El miércoles 12 de marzo, el Estadio 3 de Marzo dejó de ser un campo de fútbol para transformarse en una catedral. No había sermón, pero sí una liturgia: la de RÜFÜS DU SOL, esos australianos que fabrican música como quien construye puentes entre la melancolía y la euforia.
El primer acorde de Inhale fue una campanada. La noche empezó a caminar con pasos suaves pero seguros, y la multitud —esa feligresía de sonidos electrónicos— se dejó llevar. La calidad del sonido era una bendición: cada golpe de bajo retumbaba en el pecho como un eco de algo antiguo, cada sintetizador era una caricia eléctrica, cada voz llegaba clara, como una confesión susurrada.

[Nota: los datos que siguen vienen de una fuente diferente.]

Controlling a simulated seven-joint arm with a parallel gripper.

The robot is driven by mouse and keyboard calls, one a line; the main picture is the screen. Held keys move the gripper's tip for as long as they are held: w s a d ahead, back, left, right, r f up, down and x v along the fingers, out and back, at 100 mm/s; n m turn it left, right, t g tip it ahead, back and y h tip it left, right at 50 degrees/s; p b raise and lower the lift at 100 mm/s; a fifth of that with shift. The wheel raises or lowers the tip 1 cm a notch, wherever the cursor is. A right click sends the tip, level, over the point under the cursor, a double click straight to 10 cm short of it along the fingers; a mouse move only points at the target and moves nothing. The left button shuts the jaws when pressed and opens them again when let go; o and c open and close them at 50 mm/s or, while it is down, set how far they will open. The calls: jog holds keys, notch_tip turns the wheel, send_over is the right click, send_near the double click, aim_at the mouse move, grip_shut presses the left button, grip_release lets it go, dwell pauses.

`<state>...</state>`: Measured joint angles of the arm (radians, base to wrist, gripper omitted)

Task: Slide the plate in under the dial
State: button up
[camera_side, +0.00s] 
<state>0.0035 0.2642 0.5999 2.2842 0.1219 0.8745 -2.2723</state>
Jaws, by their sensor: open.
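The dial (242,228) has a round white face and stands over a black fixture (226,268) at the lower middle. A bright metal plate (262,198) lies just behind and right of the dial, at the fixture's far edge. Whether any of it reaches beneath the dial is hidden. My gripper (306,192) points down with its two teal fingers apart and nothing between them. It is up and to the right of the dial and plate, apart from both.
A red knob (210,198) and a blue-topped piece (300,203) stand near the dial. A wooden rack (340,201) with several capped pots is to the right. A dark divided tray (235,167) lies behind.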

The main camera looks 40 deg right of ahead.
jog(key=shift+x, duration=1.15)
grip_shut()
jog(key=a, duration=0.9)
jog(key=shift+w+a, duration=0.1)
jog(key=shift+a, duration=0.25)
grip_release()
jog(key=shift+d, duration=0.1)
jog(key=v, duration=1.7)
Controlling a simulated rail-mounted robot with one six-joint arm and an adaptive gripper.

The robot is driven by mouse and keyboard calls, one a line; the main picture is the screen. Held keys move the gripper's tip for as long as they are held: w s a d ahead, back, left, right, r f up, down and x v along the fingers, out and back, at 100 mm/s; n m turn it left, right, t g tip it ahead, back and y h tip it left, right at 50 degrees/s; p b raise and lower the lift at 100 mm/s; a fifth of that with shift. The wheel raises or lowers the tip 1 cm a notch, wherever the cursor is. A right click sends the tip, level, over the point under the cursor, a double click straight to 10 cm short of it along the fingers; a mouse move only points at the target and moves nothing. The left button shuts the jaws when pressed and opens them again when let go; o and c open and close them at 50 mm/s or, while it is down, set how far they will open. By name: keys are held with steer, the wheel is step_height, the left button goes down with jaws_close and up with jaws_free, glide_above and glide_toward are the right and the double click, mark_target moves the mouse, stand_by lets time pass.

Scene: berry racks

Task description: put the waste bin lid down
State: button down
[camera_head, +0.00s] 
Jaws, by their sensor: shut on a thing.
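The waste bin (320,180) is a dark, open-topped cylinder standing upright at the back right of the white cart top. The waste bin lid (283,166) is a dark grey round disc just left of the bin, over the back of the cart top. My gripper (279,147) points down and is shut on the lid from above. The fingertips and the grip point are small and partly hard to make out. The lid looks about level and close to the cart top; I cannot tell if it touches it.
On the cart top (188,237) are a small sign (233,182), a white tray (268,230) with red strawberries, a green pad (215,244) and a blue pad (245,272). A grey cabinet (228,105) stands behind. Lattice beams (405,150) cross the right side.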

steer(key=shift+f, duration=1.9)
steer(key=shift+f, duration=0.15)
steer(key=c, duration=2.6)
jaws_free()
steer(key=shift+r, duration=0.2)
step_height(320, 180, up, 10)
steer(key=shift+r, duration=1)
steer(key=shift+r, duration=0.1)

El setlist fue una peregrinación por el alma. You Were Right fue el primer estallido de júbilo, Sundream convirtió al estadio en una procesión danzante, y con On My Knees se nos doblaron las rodillas, pero no por devoción, sino por el peso de la emoción.
Entonces llegó Innerbloom. Diez minutos de trance colectivo, de miradas cerradas y cuerpos flotando en el aire sin despegarse del suelo. No fue una canción, fue un rito. Y cuando creímos que la epifanía había terminado, el encore nos regaló la trinidad final: Break My Love, No Place y Music is Better. Salimos convertidos, distintos, mejores.

La asistencia fue generosa, la técnica impecable, y la sensación de haber presenciado algo más grande que un concierto quedó suspendida en el aire, como esas notas finales que aún vibraban cuando el silencio regresó. RÜFÜS DU SOL no solo tocó música, ofrendó un pedazo de eternidad.